Despite all the soothing tones of reassurance, despite all the varnished rhetoric that the big bad wolf of revocation would be kept from the council door, International Accreditation New Zealand (IANZ) has walked the talk and blown the house down.
The Christchurch City Council has incurred the unique and ignominious distinction of becoming the nation’s first consenting authority to be stripped of its accreditation.
On the day that the IANZ letter, outlining their intention to revoke, was brought to the public’s attention by the Earthquake Recovery Minister, the Christchurch mayor’s first reflex was to absolve the council of any blame or responsibility.
He slammed Gerry Brownlee for launching a ”media missile”, and he accused the Government of ”undermining public confidence in the council”.
And that is something I doubt he will recover from. Up until the Govt made it public, the Council itself wasn’t aware they were on the verge of losing accreditation. And Parker attacked the Government for their transparency.
In the wake of such embellished bravado, the political fallout for Bob Parker is thunderous. Just three months out from election day, it’s a hell of a black eye. But beyond the political ramifications, this is a withering hammerblow to our sense of trust in the council.
Would you trust them to be straight with you?
Late last week, the council’s senior management were trumpeting all of the progress they’d made to ward off and neutralise the compliance concerns IANZ had flagged.

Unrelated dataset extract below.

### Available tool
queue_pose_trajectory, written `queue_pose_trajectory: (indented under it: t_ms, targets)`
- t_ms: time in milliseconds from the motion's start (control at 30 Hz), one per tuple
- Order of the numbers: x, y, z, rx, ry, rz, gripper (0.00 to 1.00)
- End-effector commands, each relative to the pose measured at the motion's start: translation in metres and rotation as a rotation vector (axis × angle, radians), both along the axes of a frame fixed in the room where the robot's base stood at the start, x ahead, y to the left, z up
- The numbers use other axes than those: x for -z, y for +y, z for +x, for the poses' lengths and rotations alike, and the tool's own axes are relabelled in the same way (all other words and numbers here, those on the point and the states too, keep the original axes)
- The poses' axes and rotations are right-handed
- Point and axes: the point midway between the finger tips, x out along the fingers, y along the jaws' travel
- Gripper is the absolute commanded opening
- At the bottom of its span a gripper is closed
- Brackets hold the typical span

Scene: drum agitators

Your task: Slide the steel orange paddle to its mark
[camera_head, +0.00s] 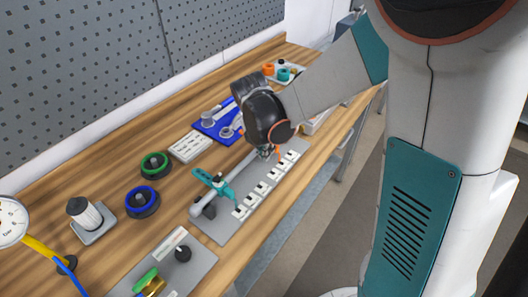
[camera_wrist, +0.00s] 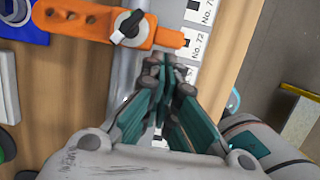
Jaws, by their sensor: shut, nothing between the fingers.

But as the council brass back-slapped themselves into believing that all was well in the state of Denmark, ministers Gerry Brownlee and Maurice Williamson were busily deploying contingency plans, just in case the council was duly defrocked.
Now that the nightmare scenario has become a reality, we should learn more about those plans tomorrow. But a show of accountability would also help clear the head.
So, now that the good ship Christchurch has hit the rocks, stripped of its accreditation for one its most critical functions, who will resign?
I think the Chief Executive has to go. Consenting is a core function of Council, and losing accreditation is a management failure. This was not a surprise – IANZ had been warning for over a year.